I accepted a promotion for the ego boost.


  • I knew at the time of taking this position that I didn’t want it but it would also put me into a position of power and responsibility. We secretly all crave this. . .  Deep down I know this but this promotion was the wrong way to go about achieving this desire.
  • At the time I was intensely focused on working on entrepreneurial projects that just didn’t seem to be working. The new job entirely shifted my focus from my businesses to other pressing matters that needed immediate attention.
  • In the end, this promotion set my entrepreneurial pursuits back by several years. It also caused me an immense amount of stress because I didn’t enjoy the job, the industry, the people I was dealing with, and I didn’t care about the product we were selling.

I purposefully did little to get ahead in my job because it didn’t pass the corner office test.


  • In my job and industry there people follow a progression of gaining more certifications over time and moving to higher earning levels. I was in a fairly good position but I could have gained many more certifications than I did and ended up earning more money.  I purposely did not pursue career advancement because I knew I hated the industry I was working in.
  • Lesson – If your job doesn’t pass the corner office test and you are not even mildly interested, get out. I have wasted almost a decade in a job that I initially started in order to give me the opportunity to start a real estate inspection company.

I got comfortable and stopped being hungry.
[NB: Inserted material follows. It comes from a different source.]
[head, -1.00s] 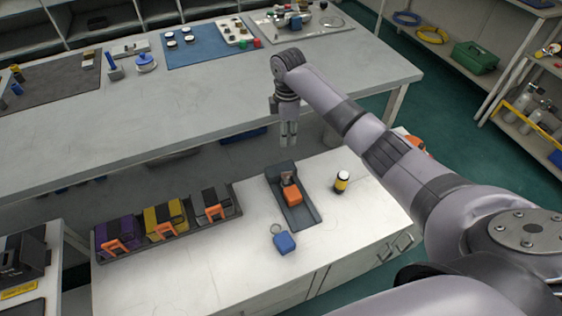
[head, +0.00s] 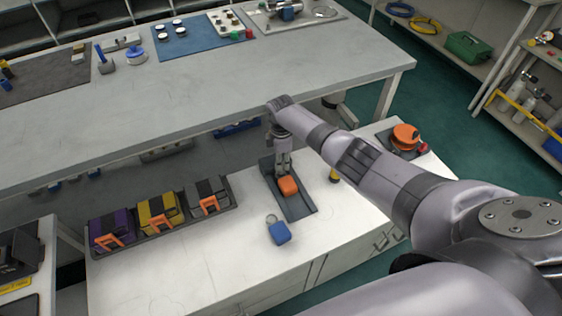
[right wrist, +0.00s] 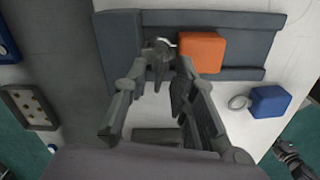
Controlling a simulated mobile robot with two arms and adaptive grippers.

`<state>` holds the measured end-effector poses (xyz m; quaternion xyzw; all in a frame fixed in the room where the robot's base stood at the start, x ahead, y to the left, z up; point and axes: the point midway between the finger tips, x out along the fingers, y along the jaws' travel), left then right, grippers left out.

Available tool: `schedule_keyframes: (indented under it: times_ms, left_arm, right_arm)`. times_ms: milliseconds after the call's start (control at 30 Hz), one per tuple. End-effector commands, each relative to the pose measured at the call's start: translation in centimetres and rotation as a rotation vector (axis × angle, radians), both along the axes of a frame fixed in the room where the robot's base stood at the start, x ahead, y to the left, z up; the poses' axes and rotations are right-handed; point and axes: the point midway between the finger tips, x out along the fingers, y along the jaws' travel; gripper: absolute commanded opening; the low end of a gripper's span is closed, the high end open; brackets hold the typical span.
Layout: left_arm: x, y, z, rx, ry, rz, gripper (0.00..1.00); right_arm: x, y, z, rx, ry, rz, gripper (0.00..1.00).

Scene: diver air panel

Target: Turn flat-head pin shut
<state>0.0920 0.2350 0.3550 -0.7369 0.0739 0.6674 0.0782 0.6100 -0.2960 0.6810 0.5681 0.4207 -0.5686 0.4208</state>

  • Shortly after getting a job in the oil industry I found myself making well over six figures per year and having six months per year off. I had what appeared from the casual observer to be a very good standard of living.  When I was at work I would suffer through 28 days of 12 hour days all the while biding my time until I was off again.  When I finally got off I spent 28 days doing all of the things I wasn’t able to do while at work.
  • Money came easily and was also spent freely. My family travelled extensively and bought a beautiful house.  We burned through pretty much everything I earned.  Life was really pretty cushy and I forgot what it was like to be hungry for something better until I had to go back to work.  Then the cycle would continue.

I settled


  • When I was younger and first trying to make a living I felt marginalized. I felt like I was being looked over by gate keepers.  Fancy corporate jobs were not easily handed out and businesses were actually pretty challenging to start.  I was quickly learning from the school of hard knocks.
  • When I finally did get a job that allowed for a good lifestyle I convinced myself that it was enough. I believed that the job was too good to quit when so many other people were struggling to make a living.  In reality, I was scared to lose everything.  This fear is paralyzing and dangerous and can keep you in barely tolerable situations for decades.
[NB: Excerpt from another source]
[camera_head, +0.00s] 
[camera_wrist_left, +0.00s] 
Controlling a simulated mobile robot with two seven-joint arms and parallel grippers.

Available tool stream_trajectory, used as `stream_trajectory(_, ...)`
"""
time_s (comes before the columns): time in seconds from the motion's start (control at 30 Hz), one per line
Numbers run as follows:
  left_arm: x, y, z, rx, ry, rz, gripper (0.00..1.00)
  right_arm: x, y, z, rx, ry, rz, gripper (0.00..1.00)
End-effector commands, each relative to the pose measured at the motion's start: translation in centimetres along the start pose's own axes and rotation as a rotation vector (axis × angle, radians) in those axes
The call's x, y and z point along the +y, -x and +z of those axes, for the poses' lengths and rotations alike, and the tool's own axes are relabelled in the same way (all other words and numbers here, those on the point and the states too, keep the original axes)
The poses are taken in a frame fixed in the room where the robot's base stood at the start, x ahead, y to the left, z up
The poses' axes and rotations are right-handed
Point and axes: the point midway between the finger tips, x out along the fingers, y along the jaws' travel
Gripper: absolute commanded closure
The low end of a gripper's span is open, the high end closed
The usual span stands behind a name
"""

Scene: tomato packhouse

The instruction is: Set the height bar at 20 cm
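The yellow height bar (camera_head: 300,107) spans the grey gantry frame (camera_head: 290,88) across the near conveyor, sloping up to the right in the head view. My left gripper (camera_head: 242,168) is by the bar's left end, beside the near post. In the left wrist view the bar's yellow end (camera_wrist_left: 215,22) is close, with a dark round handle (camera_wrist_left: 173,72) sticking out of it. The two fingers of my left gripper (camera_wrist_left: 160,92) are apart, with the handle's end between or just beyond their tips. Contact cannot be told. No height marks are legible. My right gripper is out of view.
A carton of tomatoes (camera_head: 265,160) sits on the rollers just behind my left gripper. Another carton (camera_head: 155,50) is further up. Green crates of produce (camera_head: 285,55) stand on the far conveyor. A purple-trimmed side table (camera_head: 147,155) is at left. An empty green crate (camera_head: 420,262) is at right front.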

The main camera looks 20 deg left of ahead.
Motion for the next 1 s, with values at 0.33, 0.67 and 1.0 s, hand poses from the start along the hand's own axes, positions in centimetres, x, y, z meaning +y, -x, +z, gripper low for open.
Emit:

I got scared of losing and taking risks.


  • Gary Vaynerchuck recently said in a talk, that he isn’t scared to lose everything. He actually welcomes the opportunity to lose it all because that will just make his long-term success a better story.  This type of fearlessness makes him a ruthless competitor.  It may also make him a little reckless, but he’s right, in the end, it will be a helluva story either way.
  • Embrace fear and uncertainty they are the stepping stones to a better life. We are unfortunately wired to shy away from fear and be loss averse, this keeps us alive but often prevents us from becoming our best self.

I didn’t finish what I started because I got sidetracked, not because I decided not to do it.


  • As I already mentioned I started my job with the plan of starting a real estate inspection company. I spent $1800 on training material and had it all planned out.  I knew what I needed to do, I even had it on the calendar.  I just didn’t do it.  Once enough time had elapsed I didn’t even really think about it anymore.  After several years the idea and the plan had died on the vine.
  • Still, to this day I think real estate inspection is a great business and I wouldn’t mind being involved. I wish I had pushed forward and taken the test and gotten the certification instead of doing what I did instead.
  • During the same 10 years I have also started and stopped things because they weren’t working or I lost interest. The difference is that I decided to stop doing them.

I isolated myself


  • My job has been such that I am always leaving. Working a rotational schedule away from home makes it hard to maintain long term friendships.  It makes it hard to keep a regular schedule and participate in ongoing events.  Things like coaching kids teams or regular meetups fell out of my vocabulary.
  • The truth is that I also stopped trying very hard. Once you are isolated and not involved with many things it is easy to continue down that road.
  • The other truth is that relationships and people can have a tremendous influence over your life. If you cut yourself off from people that could have a positive influence on your life you will stagnate.

I stopped sharing my art


  • Because I was trying to live the life of an employee with responsibilities, co-workers and expectations, while also living the life of an entrepreneur I shared very little about what I was doing with people in my life that could have been more helpful or influential.
  • If you are creating a business in a vacuum your business will fail. If you are trying to hide who you are and what you are working on you will fail.
  • This also meant that I felt I was not being true and authentic. Whenever I would have interactions with people I would have to decide who to be instead of just being me.

There is of course more but I will leave it with those lessons for now.  To sum up I want to create an actionable list that I can follow and possibly you too.


  • Don’t take a job for the money. But, if you do, either make sure you love it or pivot into something else as quickly as possible.
  • Never do anything for the ego boost. Do things because you know they will move you in the right direction.
  • If your job doesn’t pass the corner office test or you find yourself not wanting to advance, GET OUT.
  • There is always more, don’t forget this. Never stop being hungry for a better life.  Kaizen!
  • Don’t ever settle. If you find yourself justifying why you are doing something to yourself it is time to go.
  • Risk is a part of life. Embrace it.  Ask yourself, what is the worst that could happen?  It probably isn’t that bad.
  • Finish what you start if you still believe in the goal but don’t quit because you are just too lazy.
  • Push yourself into social situations. Live out loud and share your work.  Connect with people and do what you need to do to maintain relationships and seek out new ones.
  • Share your art, whatever it may be, and get feedback from people.